I disagree with this. What the CRF does is set the quantizer to expect it to achieve a certain similarity to the original. It may or may not require use more bits depending on the source and the expected result.
edit, more backgroud:
CRF mode is good for archiving. You define a maximum allowed deviation in quality from the source file (this is the CRF value). You get a file of a certain size.
No you don’t. You can’t determine the size based on the CRF. You’re referring to limiting and that is not what the CRF does.
Simply dividing this filesize by the play duration only gets you the average bitrate. Which is not very useful if you have a streaming scenario where the maximum bitrate is limited. A ‘CRF encoding’ can still contain passages where the allowed bitrate is exceeded.
That is true. But this is always true when re-compressing files. With ffmpeg you can set a CRF value but then limit the upper bounds it can use in any one portion or over a portion of a file (x frames from each other). By doing this you can make sure you have the highest quality given per a specific bandwidth limit.
Here is an experiment:
if you have a Windows box download this tool: winhoros.de
It generates a graph of the bitrate of a video file. (It is a bit tricky to feed it mkv files, but it is possible. Just put in the ‘file name’ box . and Enter. After that you can select every file type.)
I’m not sure what you’re trying to show with this graph. You’re comparing apples to oranges. I think this is the same “confusion” Plex is putting on Media Optimizer. I believe Plex thinks they need to control the bitrate.

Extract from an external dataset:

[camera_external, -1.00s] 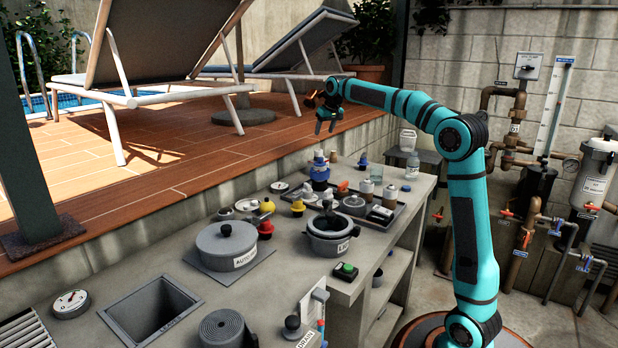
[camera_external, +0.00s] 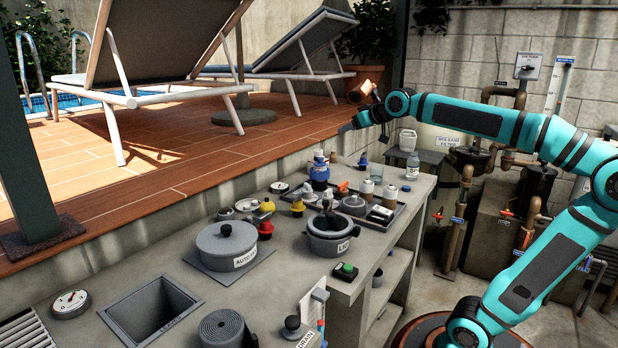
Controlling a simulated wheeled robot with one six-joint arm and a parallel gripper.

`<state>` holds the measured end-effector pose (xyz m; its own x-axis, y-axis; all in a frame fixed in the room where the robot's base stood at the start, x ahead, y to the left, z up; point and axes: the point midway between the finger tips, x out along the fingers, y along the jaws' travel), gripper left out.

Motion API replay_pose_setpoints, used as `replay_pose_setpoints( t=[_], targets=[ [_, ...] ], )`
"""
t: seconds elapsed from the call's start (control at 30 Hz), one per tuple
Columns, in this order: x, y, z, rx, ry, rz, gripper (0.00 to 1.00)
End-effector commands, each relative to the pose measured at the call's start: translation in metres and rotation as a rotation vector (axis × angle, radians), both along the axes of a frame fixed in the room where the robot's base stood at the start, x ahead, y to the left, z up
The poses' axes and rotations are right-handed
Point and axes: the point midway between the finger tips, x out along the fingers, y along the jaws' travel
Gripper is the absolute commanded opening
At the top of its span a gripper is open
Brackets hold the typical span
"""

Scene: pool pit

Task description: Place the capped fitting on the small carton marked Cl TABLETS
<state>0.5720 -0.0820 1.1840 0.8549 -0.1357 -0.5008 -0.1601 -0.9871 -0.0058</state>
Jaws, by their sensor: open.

Many people will be quite happy with MO regardless of size of file. They just want to be able to transcode things like VC-1 blu ray rips in the background to get them in a format that can be streamed to devices without the buffering that takes place without a high-end CPU.
Remember we can already select the limit for the bandwidth (release 1), we can now select the compress or preset (release 2) but we still can’t choose our target quality (CRF) which is needed.
Once we have those 3 things this feature (MO) can be tailored specifically to what the user needs. As an example you could keep “original” to not artifically set a bandwidth with a CRF of 18 and a preset of veryslow to get a streamable version of a blu ray that will play without buffering.
You could setup a 4Mb 720 preset veryslow with a crf of 22 for those without a lot of bandwidth wanting to stream to friends.
You could setup a 2MB 720 slow CRF 24 for use to stream to smart phones.
So as you can see by being able to control each of these things we could setup MO to do exactly the task at hand!